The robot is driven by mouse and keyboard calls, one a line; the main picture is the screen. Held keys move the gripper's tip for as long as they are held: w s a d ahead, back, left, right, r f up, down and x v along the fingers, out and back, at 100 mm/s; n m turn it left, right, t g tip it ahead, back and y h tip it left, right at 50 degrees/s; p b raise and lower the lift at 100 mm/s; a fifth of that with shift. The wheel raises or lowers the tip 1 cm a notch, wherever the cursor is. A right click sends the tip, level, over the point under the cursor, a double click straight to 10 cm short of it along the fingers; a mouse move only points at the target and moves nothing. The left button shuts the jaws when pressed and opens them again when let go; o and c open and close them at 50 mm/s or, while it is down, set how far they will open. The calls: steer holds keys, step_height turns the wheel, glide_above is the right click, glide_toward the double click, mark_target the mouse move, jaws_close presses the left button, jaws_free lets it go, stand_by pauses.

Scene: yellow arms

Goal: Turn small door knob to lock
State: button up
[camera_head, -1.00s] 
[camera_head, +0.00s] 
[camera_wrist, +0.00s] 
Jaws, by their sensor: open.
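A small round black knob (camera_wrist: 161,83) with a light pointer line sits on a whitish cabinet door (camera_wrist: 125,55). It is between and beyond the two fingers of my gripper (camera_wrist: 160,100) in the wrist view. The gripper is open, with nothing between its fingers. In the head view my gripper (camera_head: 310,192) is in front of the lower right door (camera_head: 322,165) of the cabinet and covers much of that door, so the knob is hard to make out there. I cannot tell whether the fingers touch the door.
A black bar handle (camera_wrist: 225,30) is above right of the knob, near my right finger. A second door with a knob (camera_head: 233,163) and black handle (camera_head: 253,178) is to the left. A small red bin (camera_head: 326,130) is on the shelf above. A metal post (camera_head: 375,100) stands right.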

What the exercise asks » Write the material out again word for word.

Response »
The robot is driven by mouse and keyboard calls, one a line; the main picture is the screen. Held keys move the gripper's tip for as long as they are held: w s a d ahead, back, left, right, r f up, down and x v along the fingers, out and back, at 100 mm/s; n m turn it left, right, t g tip it ahead, back and y h tip it left, right at 50 degrees/s; p b raise and lower the lift at 100 mm/s; a fifth of that with shift. The wheel raises or lowers the tip 1 cm a notch, wherever the cursor is. A right click sends the tip, level, over the point under the cursor, a double click straight to 10 cm short of it along the fingers; a mouse move only points at the target and moves nothing. The left button shuts the jaws when pressed and opens them again when let go; o and c open and close them at 50 mm/s or, while it is down, set how far they will open. The calls: steer holds keys, step_height turns the wheel, glide_above is the right click, glide_toward the double click, mark_target the mouse move, jaws_close presses the left button, jaws_free lets it go, stand_by pauses.

Scene: yellow arms

Goal: Turn small door knob to lock
State: button up
[camera_head, -1.00s] 
[camera_head, +0.00s] 
[camera_wrist, +0.00s] 
Jaws, by their sensor: open.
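A small round black knob (camera_wrist: 161,83) with a light pointer line sits on a whitish cabinet door (camera_wrist: 125,55). It is between and beyond the two fingers of my gripper (camera_wrist: 160,100) in the wrist view. The gripper is open, with nothing between its fingers. In the head view my gripper (camera_head: 310,192) is in front of the lower right door (camera_head: 322,165) of the cabinet and covers much of that door, so the knob is hard to make out there. I cannot tell whether the fingers touch the door.
A black bar handle (camera_wrist: 225,30) is above right of the knob, near my right finger. A second door with a knob (camera_head: 233,163) and black handle (camera_head: 253,178) is to the left. A small red bin (camera_head: 326,130) is on the shelf above. A metal post (camera_head: 375,100) stands right.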

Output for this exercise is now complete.